Is Twitter retaliating against verified users for supporting Elon Musk? It seems like it in the case of Andrea Stroppa, a former contributor to the World Economic Forum, and cyber security researcher focusing on digital communication, and social media.
Andreas’s research includes topics such as digital propaganda, bots, and counterfeiting. He’s been mentioned in academic papers, media outlets, and think tanks. Andrea told me that the U.S. Government cited his work on digital counterfeiting in a report for the President of the U.S.
Andrea has been very outspoken about Twitter’s bot problems and he’s backed his claims up with hours of research shared in detailed threads. Elon Musk followed him earlier this year after interacting with some of those threads.
To be clear, Andrea changed his Twitter name to avoid messages from verified bots that sent him malicious links and signed "Twitter support". So in fact, he was pushed to take action in an attempt to protect himself.
— Eva Fo𝕏 🦊 Claudius Nero's Legion (@EvaFoxU) August 23, 2022
My friend and fellow journalist, Eva Fox, (Tesmanian) first pointed out the observation. She tweeted that Andrea lost his blue checkmark because he changed his Twitter name to avoid messages from verified bots sending out malicious links signed with “Twitter support.”
Eva pointed out to me that this isn’t just wrong, but it’s a policy that encourages the proliferation of bot/spam accounts. The real question is how do these scam bots get verified without losing their verification status when changing their names? @Nfkmobile posed that question and noted that it does look like an inside job.

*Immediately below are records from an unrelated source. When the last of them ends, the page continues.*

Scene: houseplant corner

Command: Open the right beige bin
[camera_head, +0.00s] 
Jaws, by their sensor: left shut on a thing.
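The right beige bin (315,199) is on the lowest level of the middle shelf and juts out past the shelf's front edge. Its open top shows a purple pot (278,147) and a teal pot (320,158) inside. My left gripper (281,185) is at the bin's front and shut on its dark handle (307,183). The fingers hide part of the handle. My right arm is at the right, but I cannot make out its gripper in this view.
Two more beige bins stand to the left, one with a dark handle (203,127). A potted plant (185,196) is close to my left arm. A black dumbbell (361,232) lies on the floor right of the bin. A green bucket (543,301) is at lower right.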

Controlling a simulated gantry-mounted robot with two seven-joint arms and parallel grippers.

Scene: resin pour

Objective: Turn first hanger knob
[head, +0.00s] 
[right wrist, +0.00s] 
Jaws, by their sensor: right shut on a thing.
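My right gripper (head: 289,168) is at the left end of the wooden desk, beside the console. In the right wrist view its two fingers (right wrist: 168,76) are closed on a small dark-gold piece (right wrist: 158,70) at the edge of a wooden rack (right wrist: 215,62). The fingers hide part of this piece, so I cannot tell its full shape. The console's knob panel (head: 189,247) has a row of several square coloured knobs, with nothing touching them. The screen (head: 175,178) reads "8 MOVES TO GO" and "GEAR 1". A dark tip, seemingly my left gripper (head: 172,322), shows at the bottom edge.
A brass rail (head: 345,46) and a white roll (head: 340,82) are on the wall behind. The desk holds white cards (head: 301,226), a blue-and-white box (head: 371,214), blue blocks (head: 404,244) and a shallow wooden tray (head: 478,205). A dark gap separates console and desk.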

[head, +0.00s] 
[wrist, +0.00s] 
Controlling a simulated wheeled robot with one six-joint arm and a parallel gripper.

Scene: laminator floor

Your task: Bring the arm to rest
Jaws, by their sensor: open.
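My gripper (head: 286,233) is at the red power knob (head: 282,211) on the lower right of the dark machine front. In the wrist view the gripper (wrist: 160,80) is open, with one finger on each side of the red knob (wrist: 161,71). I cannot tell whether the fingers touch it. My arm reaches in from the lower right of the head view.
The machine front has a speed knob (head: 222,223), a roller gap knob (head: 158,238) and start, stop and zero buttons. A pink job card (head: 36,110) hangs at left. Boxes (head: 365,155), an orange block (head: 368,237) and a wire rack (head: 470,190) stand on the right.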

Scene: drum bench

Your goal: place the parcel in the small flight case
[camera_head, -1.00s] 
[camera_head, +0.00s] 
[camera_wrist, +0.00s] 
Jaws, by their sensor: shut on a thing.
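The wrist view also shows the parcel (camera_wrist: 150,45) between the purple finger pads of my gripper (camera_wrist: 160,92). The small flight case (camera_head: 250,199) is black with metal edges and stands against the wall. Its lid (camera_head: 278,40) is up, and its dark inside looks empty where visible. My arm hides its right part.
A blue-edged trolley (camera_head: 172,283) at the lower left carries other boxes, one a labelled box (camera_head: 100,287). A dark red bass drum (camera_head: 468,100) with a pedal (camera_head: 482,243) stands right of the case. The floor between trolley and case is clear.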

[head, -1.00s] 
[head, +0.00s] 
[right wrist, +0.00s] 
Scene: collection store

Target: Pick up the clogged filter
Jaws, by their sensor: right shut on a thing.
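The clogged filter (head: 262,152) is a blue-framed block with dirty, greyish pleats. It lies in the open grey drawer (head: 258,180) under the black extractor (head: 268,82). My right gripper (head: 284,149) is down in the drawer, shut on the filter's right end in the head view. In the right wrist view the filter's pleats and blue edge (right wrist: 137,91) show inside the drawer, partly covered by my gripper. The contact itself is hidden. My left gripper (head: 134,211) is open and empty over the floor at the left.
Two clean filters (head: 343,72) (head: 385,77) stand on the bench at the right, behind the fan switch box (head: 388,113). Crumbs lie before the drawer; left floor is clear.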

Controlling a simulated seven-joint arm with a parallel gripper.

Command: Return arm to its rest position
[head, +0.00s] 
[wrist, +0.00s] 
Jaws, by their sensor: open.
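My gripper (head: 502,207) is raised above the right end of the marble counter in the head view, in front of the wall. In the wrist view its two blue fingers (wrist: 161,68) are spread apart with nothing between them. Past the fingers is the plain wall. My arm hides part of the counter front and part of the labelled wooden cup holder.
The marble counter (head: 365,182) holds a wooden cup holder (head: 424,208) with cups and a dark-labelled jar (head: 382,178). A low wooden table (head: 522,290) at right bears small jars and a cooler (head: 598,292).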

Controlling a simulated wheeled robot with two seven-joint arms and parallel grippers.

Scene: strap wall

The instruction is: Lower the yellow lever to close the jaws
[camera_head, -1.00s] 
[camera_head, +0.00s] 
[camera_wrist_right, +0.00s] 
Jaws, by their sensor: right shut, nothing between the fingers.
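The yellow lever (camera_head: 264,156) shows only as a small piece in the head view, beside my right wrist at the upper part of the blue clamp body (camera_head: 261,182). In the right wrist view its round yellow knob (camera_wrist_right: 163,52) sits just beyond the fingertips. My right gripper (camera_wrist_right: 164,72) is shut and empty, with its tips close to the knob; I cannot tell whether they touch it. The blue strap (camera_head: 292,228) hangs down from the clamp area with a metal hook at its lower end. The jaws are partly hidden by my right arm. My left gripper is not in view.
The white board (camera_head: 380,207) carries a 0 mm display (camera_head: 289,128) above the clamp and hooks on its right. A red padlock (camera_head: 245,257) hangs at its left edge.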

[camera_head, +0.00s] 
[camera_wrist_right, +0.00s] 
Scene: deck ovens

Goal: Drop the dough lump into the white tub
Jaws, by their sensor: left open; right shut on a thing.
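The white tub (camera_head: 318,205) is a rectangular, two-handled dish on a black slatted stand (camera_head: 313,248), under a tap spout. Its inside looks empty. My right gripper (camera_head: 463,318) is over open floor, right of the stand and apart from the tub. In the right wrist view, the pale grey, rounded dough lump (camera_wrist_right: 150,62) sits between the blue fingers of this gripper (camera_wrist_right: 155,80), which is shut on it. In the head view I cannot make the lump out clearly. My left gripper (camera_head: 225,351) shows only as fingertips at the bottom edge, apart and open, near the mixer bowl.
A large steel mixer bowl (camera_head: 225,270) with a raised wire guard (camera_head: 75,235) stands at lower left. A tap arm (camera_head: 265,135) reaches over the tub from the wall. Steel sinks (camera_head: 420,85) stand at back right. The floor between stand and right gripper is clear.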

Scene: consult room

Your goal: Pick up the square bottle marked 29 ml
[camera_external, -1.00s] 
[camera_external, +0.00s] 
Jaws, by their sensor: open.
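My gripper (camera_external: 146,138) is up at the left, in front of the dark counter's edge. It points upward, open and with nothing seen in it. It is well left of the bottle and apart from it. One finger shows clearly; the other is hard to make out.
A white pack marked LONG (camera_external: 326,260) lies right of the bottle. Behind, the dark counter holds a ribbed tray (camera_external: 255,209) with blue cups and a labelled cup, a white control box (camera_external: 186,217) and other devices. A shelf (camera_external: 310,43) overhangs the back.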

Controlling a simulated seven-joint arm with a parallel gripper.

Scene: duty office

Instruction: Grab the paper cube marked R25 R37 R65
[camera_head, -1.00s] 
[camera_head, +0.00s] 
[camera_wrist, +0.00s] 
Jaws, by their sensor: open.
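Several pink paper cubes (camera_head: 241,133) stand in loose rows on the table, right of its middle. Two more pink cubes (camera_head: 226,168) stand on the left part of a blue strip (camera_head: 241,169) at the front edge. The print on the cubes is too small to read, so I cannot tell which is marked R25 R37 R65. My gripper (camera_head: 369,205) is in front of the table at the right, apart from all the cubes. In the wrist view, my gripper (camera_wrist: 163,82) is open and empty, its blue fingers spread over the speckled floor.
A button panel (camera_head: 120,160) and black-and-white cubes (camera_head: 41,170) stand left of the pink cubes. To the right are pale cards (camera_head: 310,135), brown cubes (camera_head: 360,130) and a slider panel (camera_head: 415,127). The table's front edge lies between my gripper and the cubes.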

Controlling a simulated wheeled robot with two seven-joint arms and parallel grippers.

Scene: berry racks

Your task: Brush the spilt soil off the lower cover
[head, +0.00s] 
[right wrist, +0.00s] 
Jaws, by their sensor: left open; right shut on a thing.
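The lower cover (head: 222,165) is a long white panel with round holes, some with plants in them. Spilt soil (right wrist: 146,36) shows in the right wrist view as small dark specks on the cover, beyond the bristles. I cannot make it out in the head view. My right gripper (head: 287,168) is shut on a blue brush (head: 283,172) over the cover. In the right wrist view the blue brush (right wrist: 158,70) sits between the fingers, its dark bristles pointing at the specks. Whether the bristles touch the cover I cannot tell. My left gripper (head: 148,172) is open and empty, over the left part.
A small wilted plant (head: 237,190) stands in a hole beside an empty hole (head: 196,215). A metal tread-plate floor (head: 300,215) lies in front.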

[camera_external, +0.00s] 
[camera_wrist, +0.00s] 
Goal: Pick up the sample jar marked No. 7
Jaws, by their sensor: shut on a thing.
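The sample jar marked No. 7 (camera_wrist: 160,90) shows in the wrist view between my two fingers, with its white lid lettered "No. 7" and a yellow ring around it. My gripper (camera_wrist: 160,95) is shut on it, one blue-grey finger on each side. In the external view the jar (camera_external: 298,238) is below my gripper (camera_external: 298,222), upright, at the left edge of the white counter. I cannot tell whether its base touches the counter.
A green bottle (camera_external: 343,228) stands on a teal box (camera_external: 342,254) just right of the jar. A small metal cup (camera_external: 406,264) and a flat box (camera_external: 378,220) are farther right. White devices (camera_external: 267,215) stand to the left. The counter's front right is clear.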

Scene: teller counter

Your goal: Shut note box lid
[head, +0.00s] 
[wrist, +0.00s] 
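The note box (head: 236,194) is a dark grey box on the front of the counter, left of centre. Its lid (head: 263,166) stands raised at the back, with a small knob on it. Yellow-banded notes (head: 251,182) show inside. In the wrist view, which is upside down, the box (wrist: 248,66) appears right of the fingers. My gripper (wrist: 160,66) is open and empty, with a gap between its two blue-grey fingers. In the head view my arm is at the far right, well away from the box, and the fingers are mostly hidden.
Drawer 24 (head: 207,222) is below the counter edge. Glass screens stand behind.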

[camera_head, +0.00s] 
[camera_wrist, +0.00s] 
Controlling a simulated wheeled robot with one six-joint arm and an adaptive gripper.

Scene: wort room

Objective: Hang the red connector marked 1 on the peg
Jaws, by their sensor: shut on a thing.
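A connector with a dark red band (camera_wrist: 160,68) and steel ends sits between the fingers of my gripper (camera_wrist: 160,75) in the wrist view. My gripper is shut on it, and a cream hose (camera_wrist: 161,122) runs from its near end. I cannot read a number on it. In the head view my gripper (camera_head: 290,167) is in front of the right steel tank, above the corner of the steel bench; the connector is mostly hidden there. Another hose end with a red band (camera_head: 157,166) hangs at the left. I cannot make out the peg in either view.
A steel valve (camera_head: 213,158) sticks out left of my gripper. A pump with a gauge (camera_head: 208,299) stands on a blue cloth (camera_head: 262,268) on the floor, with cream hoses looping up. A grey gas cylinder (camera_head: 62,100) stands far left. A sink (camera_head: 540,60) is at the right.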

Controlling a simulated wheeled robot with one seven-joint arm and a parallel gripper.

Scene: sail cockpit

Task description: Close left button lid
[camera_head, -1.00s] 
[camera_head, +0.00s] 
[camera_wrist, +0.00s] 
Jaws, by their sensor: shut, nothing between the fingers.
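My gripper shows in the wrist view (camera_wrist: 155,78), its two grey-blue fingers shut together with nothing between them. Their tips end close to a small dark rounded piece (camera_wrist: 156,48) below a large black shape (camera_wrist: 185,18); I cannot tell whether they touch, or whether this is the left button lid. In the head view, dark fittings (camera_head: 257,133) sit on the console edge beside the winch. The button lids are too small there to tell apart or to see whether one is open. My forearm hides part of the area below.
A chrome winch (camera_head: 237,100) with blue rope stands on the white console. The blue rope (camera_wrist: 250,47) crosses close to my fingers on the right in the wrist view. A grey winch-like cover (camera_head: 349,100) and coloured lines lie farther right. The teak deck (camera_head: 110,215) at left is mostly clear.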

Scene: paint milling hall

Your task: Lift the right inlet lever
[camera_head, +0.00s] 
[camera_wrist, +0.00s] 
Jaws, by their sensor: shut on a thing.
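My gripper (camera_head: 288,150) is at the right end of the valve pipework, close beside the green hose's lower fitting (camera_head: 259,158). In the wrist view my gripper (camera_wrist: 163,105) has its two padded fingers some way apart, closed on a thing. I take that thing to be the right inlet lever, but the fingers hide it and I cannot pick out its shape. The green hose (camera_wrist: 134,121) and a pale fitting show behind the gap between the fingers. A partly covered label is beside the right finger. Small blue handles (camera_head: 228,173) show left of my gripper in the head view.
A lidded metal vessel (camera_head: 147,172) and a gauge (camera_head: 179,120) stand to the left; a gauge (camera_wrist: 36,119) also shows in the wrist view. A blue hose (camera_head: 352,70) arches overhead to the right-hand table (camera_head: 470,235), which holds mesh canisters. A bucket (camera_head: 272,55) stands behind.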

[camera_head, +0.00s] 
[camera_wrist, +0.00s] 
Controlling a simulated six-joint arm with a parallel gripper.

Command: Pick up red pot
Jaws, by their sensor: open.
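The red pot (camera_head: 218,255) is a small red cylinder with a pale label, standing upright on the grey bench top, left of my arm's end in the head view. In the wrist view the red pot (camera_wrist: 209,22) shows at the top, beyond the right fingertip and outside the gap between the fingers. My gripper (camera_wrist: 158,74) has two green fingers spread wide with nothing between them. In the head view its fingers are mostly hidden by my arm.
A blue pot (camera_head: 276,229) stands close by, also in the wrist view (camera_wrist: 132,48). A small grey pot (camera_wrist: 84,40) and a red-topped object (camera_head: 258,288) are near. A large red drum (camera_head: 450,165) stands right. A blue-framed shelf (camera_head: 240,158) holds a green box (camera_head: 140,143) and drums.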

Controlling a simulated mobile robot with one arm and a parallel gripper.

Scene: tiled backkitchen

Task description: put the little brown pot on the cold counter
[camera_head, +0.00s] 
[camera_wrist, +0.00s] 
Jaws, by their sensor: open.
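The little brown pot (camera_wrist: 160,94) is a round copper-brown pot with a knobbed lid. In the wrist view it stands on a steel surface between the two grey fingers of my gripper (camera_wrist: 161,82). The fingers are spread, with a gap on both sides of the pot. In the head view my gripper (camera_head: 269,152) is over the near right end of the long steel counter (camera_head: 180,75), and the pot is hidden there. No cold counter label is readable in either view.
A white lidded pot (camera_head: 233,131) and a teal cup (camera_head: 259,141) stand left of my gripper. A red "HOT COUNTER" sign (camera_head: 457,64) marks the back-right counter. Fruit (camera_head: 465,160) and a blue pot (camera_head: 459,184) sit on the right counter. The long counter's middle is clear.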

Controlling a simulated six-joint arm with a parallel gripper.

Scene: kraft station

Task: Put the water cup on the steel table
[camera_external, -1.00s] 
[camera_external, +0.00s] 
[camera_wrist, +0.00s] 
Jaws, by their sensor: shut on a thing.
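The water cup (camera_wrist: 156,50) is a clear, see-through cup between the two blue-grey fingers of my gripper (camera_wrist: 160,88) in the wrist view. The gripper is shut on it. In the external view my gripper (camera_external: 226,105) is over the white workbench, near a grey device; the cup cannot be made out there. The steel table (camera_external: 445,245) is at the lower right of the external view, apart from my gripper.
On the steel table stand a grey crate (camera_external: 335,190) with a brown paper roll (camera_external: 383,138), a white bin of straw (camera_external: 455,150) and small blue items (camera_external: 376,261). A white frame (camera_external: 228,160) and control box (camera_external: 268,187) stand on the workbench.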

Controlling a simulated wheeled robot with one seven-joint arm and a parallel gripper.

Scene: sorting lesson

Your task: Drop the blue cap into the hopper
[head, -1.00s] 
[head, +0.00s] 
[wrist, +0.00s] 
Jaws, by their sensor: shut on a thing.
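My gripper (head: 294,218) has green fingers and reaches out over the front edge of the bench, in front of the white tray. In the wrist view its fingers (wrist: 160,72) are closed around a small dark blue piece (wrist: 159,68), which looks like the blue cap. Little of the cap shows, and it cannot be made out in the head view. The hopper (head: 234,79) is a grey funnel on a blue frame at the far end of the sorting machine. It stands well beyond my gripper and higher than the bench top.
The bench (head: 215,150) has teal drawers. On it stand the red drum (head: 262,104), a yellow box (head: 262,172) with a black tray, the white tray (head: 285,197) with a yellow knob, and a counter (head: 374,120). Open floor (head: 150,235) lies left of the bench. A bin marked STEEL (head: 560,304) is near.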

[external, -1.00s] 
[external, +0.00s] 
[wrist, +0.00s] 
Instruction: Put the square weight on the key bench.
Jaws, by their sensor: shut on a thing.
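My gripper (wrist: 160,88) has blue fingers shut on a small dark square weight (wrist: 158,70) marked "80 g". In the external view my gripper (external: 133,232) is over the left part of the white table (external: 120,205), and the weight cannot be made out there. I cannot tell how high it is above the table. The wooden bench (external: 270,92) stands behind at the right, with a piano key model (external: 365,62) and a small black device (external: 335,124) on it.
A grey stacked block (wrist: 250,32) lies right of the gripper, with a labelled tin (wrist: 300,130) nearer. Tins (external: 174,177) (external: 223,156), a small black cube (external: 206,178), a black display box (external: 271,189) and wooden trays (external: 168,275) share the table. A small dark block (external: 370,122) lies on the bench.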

Andrea has been keeping up with the Twitter and scam bots and I’ve written about a few of those threads in the articles below.
- Opinion: Fmr President Trump was wrong to call Elon Musk “another bullshit artist”
- This included Andrea’s thread documenting the bots that amplified Insider’s article about Elon Musk’s personal life which led to the harassment of a person close to him.
- Scammers use Elon Musk’s face to advertise on Facebook and Instagram
- Although Andrea’s thread covers another social media platform, it’s an example of his work documenting the bot activities across social media networks.
- Elon Musk raises awareness of Twitter’s lack of transparency on ad audits
- In this article, Andrea’s thread highlighted the questions that Elon Musk thinks that Twitter is doing all it can do to avoid answering.
How Andrea lost his Twitter verification status.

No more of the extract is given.